Once known as “the Cradle of Louisianan Oil”, the little central Louisianan town of Jennings is a place where everyone knows your name. On the surface, this suburban sprawl nestled on the outskirts of Cajun country; with its historic buildings, peppered with modernized shopping plazas, sandwiched between residential neighborhoods, could easily be mistaken for any small U.S. town. But as the residents of Jennings can tell you, looks can be deceiving.
Like most cities, Jennings had their problems, but in a town where everyone knows everyone, murder was not a common occurrence. In 2005, when a body – later identified as Loretta Chaisson Lewis, was discovered floating in a canal, the town went into a state of panic. Several weeks passed and another body, Ernestine Patterson, was found by a couple of froggers. When the third body was found, it was clear that Jennings had a serial killer in their midst.
In total, between 2005 and 2009, eight bodies were discovered. All of the women were engaged in, what investigators called “high risk lifestyles”, and it has been suggested that all the women had known each other at one point. The bodies were all found in similar states of undress, and all except for two of the victims were strangled or suffocated before their bodies were hidden. Evidence also suggested that the culprit was familiar with the area, as all bodies were found in the rural outskirts of town, relying on the elements to rapidly decompose the bodies before they could be discovered.
Word of the Jennings serial killer had begun to spread around town, and it wasn’t long before everyone had their own theories on what happened. Many witnesses had given investigators solid leads, and suspects had even been apprehended in connection to the murders, but the cases fell flat. Residents were left on edge, wondering if the killer could be their neighbor, mailman, or best friend.
The poorly conducted investigations and what appeared to be a lack of concern from officials when questioned on the slow progress of the cases, seemed to suggest there was more to the murders than local law enforcement was letting on.

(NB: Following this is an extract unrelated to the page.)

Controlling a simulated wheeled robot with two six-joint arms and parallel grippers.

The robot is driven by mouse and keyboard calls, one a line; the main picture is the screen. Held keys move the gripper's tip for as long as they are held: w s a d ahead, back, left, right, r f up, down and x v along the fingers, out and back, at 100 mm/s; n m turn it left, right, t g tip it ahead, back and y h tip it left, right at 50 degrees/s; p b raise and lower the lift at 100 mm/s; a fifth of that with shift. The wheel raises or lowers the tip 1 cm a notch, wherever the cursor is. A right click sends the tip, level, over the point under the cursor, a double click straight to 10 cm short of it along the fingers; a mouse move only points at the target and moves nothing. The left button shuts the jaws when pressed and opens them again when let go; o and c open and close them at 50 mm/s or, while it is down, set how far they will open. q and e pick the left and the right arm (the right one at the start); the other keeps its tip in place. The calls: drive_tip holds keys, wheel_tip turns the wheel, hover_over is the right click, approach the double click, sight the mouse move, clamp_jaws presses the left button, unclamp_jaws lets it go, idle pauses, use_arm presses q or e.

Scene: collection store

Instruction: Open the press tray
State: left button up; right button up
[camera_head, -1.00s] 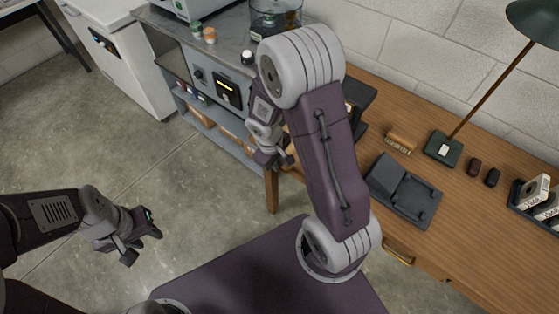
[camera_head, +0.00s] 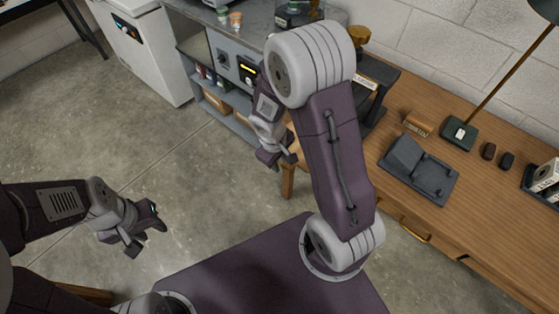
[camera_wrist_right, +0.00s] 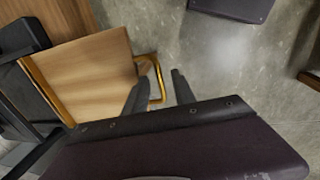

Rumors began to circulate that there was police involvement in the murders. One local news station decided to investigate the rumors themselves and, within the police documents they obtained, discovered that there may be some validity to the rumor.
When the commanding chief of the Jennings Police department was found guilty of stealing drugs and money from his jurisdiction’s evidence room, it became clear that police corruption was not out of the question. Many believe that it is highly unlikely that, in a small town like Jennings, no one could provide some information linking a suspect to one, if not all, of the murders. Families of the victims took the cases into their own hands and hired private investigators.
One private investigator claims that the Jennings police department is guilty of serious perversions of justice involving the murder cases. Through his extensive research, including personal interviews with those involved with the cases, he claims that he has uncovered the smoking gun. The Jennings murders weren’t the work of some serial killer; it was the work of several killers, and the eight women weren’t the only cold case homicides in Jennings. In fact, Jennings had a total of twenty unsolved murders spanning from 1990 to 2009 — an unusually high rate for a town of less than 12,000 residents.
Suspects had been tracked down in many of the unsolved murder cases, but due to the gross mishandling of key evidence and botched investigations at the hand of the Jennings police department, all of them were allowed to go free. Some of the witnesses interviewed claimed that all of the eight women had worked with the Jennings police as informants for various drug cases and all of the women were known to frequent a local hotel, notorious for the rampant drug use and prostitution that occurred there. Some believe that the girls may have been murdered in order to keep them silent about the inner-workings of the Jennings police department.
Much of what is known publicly about the Jennings murders is simply speculation. Whether it was complete incompetency on behalf of the lead investigators; police purposely botching investigations to protect the real killer(s); or even the police themselves that committed these horrible crimes, one thing is certain – the town of Jennings will never be the same.
Although the horrible murders that rocked this small Louisianan town remain unsolved, there is still hope for justice. With new investigators in charge of examining old evidence and tracking down new leads in cold case files, including the Jennings 8 murders, officials are remaining optimistic about finding breaks in old cases. An $85,000 reward is available to anyone that can provide information leading to the capture and conviction of anyone involved in one or more of the eight unsolved homicides.